ANKARA/ATHENS (Reuters) – Turkey will issue gas exploration and drilling licences in the eastern Mediterranean this month, its foreign minister said on Tuesday, further raising tensions with Greece, which said it would seek an emergency EU meeting to address the issue.
The two NATO allies vehemently disagree about their overlapping claims on hydrocarbon resources in the eastern Mediterranean, based on conflicting views of how far their continental shelves extend in waters dotted with islands.

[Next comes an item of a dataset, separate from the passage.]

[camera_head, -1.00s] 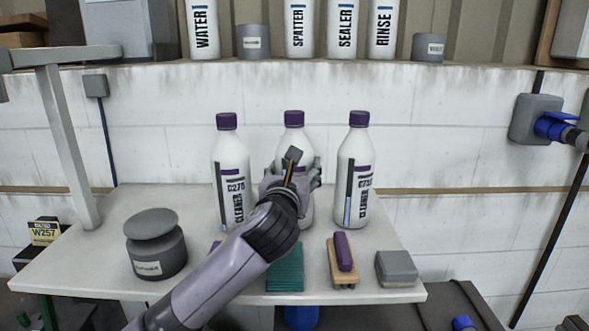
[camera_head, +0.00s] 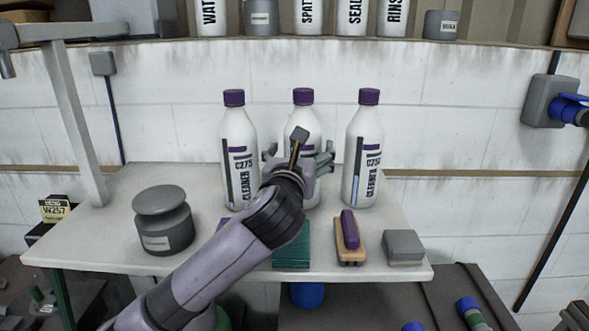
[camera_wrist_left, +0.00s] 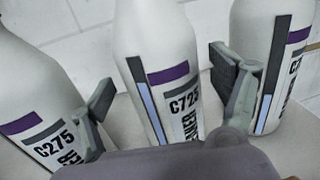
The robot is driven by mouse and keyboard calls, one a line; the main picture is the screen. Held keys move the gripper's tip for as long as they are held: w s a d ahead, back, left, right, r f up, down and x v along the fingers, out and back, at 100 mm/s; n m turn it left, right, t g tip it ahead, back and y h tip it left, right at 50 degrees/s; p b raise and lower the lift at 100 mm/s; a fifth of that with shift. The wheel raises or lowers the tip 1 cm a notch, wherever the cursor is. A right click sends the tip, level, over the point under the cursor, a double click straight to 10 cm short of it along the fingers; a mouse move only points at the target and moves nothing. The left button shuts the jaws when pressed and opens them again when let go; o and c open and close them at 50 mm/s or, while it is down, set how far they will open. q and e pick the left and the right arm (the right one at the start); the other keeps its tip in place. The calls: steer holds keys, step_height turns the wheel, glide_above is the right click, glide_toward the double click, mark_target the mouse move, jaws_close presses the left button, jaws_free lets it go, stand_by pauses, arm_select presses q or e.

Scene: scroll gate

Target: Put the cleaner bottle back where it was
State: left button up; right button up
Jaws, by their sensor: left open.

On Monday, Turkey sent an exploration vessel into a disputed area, ending a brief period of calm brokered by Germany. Ankara said a maritime deal Greece signed with Egypt last week showed it could not trust Athens, and vowed to continue surveying waters that are also claimed by Greece and Cyprus.
Foreign Minister Mevlut Cavusoglu said Ankara would issue new seismic exploration and drilling licenses by the end of August. “Our determination is unfaltering here,” he told reporters. “We will not compromise in any way from this.”
Backing up Cavusoglu’s unyielding tone, Turkey’s communications director Fahrettin Altun tweeted video footage of Turkish fighter jets, warships and exploration vessels deployed at sea.
“Every drop of our blue homeland is sacred,” Altun tweeted, referring to a doctrine championed by recent Turkish naval commanders calling for Ankara to adopt a more muscular approach in its coastal waters.
Turkey says it has the longest coastline in the eastern Mediterranean but that it is penned in to a narrow strip of coastal water by the presence of numerous small Greek islands close to its shore. Greece and other regional states cite a United Nations accord to support their maritime demarcations.
ATHENS SEEKS EMERGENCY EU MEETING
Greece will request an emergency meeting of the European Union foreign affairs council, the prime minister’s office said, while Greek Foreign Minister Nikos Dendias urged Turkey to “immediately leave the Greek continental shelf”. Athens would defend its rights, he said.
In a video call with military commanders, Turkish Defence Minister Hulusi Akar said Turkey had completed preparations to protect Turkish interests.
The European Union, which has imposed an entry ban and asset freeze on two Turkish energy executives over previous Turkish exploration in disputed waters, called for dialogue. “The latest developments are extremely worrying,” European Commission foreign affairs spokesman Peter Stano said.
The United States also appealed for a resumption of direct talks between Turkey and Greece, which Turkish presidential spokesman Ibrahim Kalin said had been under way for two months until they were broken off last week.
The contacts had led to “an understanding” between them, which was then scuppered by Thursday’s announcement of the Greek-Egyptian deal, he said.
“The moment the accord with Egypt was announced, we received very clear orders from our president. ‘Stop the talks’,” Kalin told broadcaster CNN Turk at the weekend.